The festival's makeup is documentary and fiction films, the former typically dealing with more intense political topics while the latter tends to exude an air of distracted levity. Some films-like "888-Go-Kosher," a short documentary on balancing modernity with orthodoxy-directly engage with traditional Jewish themes. Others are more tangentially related to Jewishness. Say a Jewish-Canadian teenager becomes the frontman of a heavy metal band and we have "Anvil! The Story of Anvil."

The five films by brothers Barak and Tomer Heymann are sure to offer an insightful perspective into Israeli life. Any comparison to the American Coen brothers is ill-fitting at best since the Heymanns are documentary filmmakers and the Coens work in fiction. Still, the brothers are adept storytellers who have concocted studies on Holocaust imagery in Israeli pornographic magazines ("Stalags"), a bi-national, bi-lingual school ("Bridge Over the Wadi"), along with a pair of dance documentaries and one on the production of a play with delinquent adolescent boys.

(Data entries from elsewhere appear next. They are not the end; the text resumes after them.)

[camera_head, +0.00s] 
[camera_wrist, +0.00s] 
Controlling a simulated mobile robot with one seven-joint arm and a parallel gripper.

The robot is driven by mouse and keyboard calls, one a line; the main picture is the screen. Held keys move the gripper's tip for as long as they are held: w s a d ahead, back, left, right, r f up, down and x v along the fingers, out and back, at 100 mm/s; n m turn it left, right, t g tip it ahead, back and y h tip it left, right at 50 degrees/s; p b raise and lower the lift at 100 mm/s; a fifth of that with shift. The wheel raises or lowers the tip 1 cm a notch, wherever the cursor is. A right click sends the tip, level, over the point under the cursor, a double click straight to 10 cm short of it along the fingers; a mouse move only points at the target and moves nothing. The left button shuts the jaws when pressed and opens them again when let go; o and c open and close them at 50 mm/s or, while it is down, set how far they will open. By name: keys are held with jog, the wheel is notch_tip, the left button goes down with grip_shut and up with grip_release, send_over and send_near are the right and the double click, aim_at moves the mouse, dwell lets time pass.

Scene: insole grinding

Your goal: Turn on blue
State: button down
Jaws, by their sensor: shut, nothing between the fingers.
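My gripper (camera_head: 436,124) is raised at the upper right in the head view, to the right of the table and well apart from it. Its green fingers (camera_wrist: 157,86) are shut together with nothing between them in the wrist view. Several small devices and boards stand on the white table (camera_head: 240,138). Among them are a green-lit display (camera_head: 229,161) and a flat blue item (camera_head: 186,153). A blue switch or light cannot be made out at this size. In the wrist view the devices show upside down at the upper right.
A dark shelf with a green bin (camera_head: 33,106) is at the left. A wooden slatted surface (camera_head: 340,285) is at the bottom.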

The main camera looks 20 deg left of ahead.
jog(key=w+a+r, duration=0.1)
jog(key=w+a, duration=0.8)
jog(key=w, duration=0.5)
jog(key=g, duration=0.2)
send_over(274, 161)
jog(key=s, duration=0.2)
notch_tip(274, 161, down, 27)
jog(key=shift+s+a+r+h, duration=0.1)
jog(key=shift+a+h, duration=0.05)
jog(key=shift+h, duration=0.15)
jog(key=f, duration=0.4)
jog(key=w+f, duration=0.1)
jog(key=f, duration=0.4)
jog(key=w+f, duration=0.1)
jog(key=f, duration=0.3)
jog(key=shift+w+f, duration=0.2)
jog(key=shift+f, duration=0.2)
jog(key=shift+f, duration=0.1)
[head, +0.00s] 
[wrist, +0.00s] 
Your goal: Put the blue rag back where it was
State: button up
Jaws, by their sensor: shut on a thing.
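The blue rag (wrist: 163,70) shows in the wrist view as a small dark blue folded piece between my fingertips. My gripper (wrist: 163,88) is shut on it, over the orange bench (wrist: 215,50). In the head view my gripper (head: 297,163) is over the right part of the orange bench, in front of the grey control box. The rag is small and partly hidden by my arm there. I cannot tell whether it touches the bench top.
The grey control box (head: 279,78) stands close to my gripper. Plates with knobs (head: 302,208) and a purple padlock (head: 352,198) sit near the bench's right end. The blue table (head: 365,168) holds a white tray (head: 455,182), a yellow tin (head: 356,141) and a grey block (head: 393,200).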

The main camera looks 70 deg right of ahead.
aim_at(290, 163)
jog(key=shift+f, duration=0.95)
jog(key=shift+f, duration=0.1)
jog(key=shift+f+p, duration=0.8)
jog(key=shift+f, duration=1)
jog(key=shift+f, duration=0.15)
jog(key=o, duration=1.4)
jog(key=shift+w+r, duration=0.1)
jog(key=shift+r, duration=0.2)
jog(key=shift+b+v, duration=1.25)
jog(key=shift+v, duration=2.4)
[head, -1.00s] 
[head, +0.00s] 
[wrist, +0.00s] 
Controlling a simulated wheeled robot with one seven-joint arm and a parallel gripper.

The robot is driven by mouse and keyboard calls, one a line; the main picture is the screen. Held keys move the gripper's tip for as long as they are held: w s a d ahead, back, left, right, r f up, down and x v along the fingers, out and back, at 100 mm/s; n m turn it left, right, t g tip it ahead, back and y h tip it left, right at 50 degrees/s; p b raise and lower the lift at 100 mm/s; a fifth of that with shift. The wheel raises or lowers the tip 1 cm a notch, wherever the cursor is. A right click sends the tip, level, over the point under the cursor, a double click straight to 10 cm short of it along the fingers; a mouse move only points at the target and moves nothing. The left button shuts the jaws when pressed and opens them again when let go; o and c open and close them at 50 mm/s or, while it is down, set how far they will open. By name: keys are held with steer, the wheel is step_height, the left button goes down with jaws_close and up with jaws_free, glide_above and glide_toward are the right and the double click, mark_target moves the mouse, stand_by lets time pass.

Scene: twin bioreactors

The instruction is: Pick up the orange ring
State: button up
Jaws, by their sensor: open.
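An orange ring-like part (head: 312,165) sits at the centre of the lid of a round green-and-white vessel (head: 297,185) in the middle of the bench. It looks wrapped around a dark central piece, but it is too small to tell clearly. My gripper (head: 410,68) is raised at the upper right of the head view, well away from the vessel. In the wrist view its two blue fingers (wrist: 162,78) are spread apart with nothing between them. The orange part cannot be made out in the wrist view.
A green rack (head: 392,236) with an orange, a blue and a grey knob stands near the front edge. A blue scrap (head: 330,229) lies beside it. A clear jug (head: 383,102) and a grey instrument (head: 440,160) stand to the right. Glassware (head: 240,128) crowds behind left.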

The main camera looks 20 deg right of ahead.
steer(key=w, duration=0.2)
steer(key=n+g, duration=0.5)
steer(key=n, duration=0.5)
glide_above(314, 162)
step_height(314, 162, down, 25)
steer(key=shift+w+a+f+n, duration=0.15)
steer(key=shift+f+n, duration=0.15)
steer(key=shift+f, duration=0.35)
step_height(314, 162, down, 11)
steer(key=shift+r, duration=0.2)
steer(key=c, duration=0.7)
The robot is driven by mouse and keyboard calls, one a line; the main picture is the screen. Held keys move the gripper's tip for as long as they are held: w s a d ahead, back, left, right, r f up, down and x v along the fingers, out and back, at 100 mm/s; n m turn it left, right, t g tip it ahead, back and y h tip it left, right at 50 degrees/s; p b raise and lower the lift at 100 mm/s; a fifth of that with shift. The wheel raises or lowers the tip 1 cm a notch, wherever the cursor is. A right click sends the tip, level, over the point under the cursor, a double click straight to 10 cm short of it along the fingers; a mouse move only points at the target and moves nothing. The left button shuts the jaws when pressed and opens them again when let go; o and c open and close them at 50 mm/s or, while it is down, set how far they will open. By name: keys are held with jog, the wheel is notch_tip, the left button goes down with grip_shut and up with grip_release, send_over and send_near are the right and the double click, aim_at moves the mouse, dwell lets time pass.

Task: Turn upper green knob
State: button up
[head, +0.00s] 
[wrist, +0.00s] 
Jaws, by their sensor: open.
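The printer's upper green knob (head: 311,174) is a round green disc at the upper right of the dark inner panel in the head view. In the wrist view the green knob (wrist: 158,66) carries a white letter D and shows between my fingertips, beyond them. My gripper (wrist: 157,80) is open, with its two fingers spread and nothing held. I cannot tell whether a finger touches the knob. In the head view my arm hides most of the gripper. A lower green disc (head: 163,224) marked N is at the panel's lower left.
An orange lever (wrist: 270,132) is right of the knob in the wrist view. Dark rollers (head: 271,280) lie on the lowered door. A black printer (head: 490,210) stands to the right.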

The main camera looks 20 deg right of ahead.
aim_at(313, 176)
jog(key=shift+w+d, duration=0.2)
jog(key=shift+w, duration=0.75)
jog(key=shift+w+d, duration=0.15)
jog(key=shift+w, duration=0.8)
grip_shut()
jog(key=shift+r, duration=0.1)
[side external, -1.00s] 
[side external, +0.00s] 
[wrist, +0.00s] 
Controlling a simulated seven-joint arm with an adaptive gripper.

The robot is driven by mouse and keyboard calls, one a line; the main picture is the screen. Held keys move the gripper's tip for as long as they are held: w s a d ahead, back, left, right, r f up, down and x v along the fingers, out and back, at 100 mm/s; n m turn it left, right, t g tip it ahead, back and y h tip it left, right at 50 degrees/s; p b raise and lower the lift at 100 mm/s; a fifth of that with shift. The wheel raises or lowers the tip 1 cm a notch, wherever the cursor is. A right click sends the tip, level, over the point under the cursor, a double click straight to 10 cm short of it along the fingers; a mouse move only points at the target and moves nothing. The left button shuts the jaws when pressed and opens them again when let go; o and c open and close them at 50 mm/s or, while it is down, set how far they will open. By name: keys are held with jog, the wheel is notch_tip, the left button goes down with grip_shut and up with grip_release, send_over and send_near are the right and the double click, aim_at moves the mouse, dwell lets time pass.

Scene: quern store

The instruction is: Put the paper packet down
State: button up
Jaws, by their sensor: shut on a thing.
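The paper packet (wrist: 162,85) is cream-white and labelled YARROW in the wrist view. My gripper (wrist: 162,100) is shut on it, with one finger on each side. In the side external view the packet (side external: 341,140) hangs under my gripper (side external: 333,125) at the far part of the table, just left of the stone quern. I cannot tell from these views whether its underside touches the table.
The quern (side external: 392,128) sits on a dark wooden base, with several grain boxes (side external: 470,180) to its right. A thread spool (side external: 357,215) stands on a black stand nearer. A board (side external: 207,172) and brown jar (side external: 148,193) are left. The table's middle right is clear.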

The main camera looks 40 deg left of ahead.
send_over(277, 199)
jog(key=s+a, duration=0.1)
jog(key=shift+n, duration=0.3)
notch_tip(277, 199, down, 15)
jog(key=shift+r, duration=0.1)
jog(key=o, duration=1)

The main point of the festival seems to be that if you think you know Judaism, look again: The festival explores Italian Jews and the legacy of fascism and highlights films and television shows emphasizing the diversity in Israel. Zionist historiography has too often attached a monolithic identity to being Israeli and these films go a long way toward emphasizing the assortment of types found in the country, if limited only to those from a Jewish perspective.